begin ENTRIES PROVIDED

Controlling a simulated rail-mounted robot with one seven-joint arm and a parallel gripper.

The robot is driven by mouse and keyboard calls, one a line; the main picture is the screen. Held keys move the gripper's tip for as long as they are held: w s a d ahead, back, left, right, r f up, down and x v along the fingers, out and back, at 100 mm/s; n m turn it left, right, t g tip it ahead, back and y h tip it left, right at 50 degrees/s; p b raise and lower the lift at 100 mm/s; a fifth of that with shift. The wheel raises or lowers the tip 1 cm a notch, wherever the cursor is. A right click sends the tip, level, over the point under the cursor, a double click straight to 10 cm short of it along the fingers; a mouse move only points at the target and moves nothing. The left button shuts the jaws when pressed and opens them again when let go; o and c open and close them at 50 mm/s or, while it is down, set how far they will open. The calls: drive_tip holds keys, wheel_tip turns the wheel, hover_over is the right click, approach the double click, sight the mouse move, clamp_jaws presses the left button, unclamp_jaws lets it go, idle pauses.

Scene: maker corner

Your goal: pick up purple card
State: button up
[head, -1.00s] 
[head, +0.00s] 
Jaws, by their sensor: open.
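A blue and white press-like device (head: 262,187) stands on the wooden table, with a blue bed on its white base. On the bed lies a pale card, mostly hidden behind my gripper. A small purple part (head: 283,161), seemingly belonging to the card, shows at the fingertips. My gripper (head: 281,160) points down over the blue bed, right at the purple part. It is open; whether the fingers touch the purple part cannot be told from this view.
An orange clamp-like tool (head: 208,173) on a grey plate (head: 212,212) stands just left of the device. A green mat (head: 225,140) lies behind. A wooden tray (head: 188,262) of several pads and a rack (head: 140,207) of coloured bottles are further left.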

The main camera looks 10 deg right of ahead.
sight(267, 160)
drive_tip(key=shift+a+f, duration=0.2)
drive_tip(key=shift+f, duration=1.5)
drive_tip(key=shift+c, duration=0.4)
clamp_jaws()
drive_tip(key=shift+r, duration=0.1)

end ENTRIES PROVIDED
begin ENTRIES PROVIDED

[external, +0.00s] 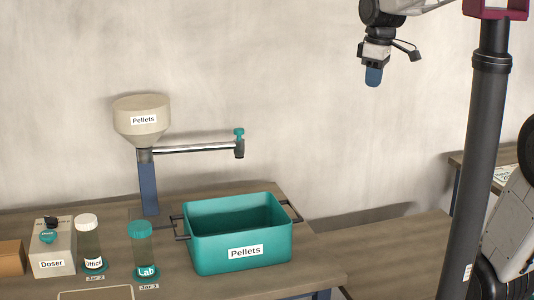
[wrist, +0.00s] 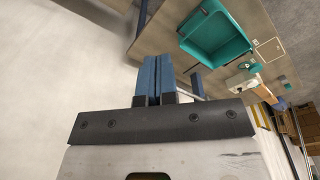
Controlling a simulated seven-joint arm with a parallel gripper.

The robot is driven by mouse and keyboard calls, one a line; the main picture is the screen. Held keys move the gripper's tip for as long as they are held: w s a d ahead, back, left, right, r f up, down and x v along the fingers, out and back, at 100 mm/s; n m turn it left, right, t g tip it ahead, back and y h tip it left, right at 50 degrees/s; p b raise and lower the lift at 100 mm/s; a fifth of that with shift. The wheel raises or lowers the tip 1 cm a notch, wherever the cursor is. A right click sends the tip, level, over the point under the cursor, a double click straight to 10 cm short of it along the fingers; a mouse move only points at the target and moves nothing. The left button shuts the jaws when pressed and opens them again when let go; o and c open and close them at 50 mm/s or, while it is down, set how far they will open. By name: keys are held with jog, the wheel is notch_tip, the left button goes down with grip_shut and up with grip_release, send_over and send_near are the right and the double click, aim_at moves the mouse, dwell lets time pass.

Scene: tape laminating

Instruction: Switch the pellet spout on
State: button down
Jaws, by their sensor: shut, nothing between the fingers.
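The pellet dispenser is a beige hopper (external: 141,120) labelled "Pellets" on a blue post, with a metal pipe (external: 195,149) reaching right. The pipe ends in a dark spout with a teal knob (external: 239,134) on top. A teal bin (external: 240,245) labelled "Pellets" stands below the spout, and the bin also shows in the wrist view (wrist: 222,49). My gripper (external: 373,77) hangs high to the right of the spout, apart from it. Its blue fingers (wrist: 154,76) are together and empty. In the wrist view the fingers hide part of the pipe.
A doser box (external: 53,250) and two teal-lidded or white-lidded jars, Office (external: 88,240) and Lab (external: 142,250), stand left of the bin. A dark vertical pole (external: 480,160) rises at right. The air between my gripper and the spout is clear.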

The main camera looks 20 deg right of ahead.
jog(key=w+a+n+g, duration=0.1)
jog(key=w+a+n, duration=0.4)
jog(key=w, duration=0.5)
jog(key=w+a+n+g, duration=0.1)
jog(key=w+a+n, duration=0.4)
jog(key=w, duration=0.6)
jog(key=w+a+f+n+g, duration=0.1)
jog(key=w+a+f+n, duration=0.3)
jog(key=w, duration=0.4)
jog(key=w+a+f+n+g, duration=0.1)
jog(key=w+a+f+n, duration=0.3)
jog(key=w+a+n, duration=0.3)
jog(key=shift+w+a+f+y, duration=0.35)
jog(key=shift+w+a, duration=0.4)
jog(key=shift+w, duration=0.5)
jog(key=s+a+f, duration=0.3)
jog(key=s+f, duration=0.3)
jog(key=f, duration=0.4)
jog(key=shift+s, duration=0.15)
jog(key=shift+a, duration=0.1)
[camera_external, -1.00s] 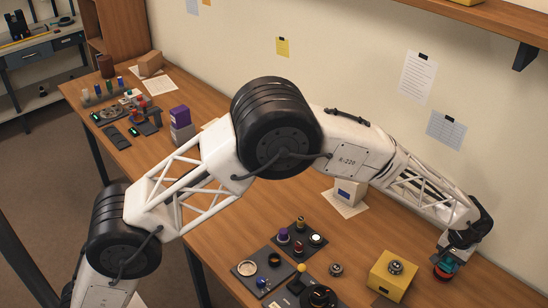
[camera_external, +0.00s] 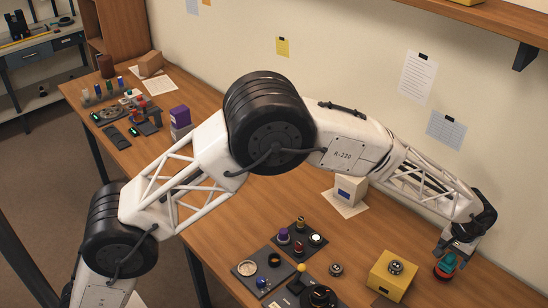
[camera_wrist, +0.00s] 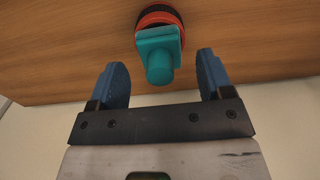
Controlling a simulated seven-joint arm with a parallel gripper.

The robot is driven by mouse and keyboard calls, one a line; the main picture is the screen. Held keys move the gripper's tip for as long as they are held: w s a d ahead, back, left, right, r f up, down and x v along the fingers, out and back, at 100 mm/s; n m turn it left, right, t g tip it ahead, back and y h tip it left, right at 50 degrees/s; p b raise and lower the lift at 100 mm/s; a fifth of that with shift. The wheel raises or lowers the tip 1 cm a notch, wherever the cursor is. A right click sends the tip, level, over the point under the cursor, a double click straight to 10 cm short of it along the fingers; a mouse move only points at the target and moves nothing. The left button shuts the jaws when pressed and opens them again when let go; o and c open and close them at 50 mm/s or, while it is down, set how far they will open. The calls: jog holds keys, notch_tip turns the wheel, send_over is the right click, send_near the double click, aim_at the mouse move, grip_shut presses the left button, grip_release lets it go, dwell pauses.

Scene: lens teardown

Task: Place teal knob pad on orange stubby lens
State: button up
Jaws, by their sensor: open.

end ENTRIES PROVIDED

- WRITTEN INSTRUCTION
Each line in the listing above that contains "Scene" should be copied.

- SOLUTION TO THIS TASK
Scene: maker corner
Scene: tape laminating
Scene: lens teardown

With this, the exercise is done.